TÜRKİYE : Avrasya bölgesinin çok önemli boğazlar bölgesini de kapsamına alan, gelişmekte olan ekonomiye ve dünyada 10 ncu büyük orduya sahip, çeşitli Avrupa ve uluslararası örgütlerle bağlantıda bulunan, demokrasiyi benimsemiş devlettir. Bazı iç sorunları mevcuttur.
İRAN : Türkiye’nin doğu komşusu İran önemli petrol bölgeleri içerir, son zamanlarda demokratikleşme çalışmaları izlenmektedir. Kuzey bölgelerinde yaşayan Azeriler nedeniyle Azerbaycan’a ilgi duymaktadır. Basra körfezi vasıtası ile orta doğu bölgesine komşudur. İslamiyetin orta Asya’da canlanması İran’ın bugünkü yöneticilerinin özlemlerinin bir parçasıdır.
Amerika’nın Avrasya üzerinde hegamonya sağlayabilmesinin yolu Avrupa’da Fransa veya Almanya liderliğinde birleşmiş bir Avrupa’nın varlığına ve buradan adım adım ilerleyerek Asya’ya doğru yaklaşmasına bağlıdır. Bu esnada Rusya’yı etkin güç olmaktan çıkarmalı yani bu politikada pasifize etmelidir.

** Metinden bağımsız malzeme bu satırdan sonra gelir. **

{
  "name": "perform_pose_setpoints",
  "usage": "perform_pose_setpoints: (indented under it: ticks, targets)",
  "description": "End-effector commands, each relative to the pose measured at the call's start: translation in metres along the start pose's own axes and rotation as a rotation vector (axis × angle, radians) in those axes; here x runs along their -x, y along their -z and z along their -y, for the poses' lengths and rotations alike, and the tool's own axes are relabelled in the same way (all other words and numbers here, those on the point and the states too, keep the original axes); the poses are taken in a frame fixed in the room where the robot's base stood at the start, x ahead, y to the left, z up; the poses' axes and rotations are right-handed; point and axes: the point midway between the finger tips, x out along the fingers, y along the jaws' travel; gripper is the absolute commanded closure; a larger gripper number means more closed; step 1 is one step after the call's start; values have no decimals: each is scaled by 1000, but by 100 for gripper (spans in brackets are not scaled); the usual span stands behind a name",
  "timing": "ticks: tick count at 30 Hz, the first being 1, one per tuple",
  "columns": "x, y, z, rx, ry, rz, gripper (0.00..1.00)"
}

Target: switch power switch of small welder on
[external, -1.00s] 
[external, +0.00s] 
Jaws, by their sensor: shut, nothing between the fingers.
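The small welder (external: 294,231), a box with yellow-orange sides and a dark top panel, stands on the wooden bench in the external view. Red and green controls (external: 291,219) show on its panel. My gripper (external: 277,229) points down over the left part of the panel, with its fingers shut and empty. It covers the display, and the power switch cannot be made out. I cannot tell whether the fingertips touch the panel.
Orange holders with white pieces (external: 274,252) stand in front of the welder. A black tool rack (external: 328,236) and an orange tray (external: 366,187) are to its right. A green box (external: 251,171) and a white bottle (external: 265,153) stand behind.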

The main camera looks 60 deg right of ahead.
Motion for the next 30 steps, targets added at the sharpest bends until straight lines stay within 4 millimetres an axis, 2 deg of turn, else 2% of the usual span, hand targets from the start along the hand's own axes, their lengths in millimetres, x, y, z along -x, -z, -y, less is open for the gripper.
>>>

Eğer mümkün olmazsa Avrupa’da Fransa-Almanya liderliği desteklenecektir (Avrupa’da Amerika’nın bir çok üs bölgesi mevcuttur). Keza Avrupa Avrasya’nın batı köprübaşı durumundadır.
Amerika, Avrasya’da etkinliği için az önce ortaya konan Avrupa politikası yanında uzak doğu politikasında, Japonya’yı, köprübaşı olacak mahiyette elinde bulundurmalı, ancak Japonya’nın desteklenmesinde kontrollü hareket edilmelidir.
Çin ise, Avrasya hegamonyasında Amerika’ya rakip devletlerden başlıcası olmakla birlikte, tek millet olması özelliği ile mağlup durumdadır. Çünkü, Avrasya üzerindeki hegemonik hareket aynı zamanda değişik etnik grupları bünyesinde barındırabilecek demokratik bir yapı gerektirir. Çin’in ise yeterince demokratik olduğu söylenemez.
İran’ın Azerbeycan ve Türkmenistan istikametindeki yayılmacı politikası Amerika için engel teşkil edecek mahiyette değildir. Bugünlerde de İran üzerinde Amerikan etkisi (kültürü) görülmektedir.
Rusya ise içine düştüğü durum nedeni ile Amerika’nın bugünkü hegamonyacılığına karşı etkili güç olmaktan çıkmıştır (Etkinliğinin olmadığı son Avrupa ve Balkan olaylarından gözlenmektedir). Bölge üzerindeki etkinliğini Kazakistan üzerinden yapma gayretindedir.
Amerika, bu mihverde ilerlerken orta Asya ile kültür iletişimini Türkiye üzerinden yapma gayretinde bulunacaktır. Bu noktada Azerbeycan (üzerindeki Rus ve İran emelleri nedeniyle) kilit noktadadır.
Sonuç olarak : Amerika’nın bugün sahip olduğu sosyo-ekonomik,kültürel,askeri güç ve mevcut demokratik yapısı ayrıca, bugüne kadar izlemiş olduğu jeopolitik çizgi onu dünya devletine tek aday yapmıştır.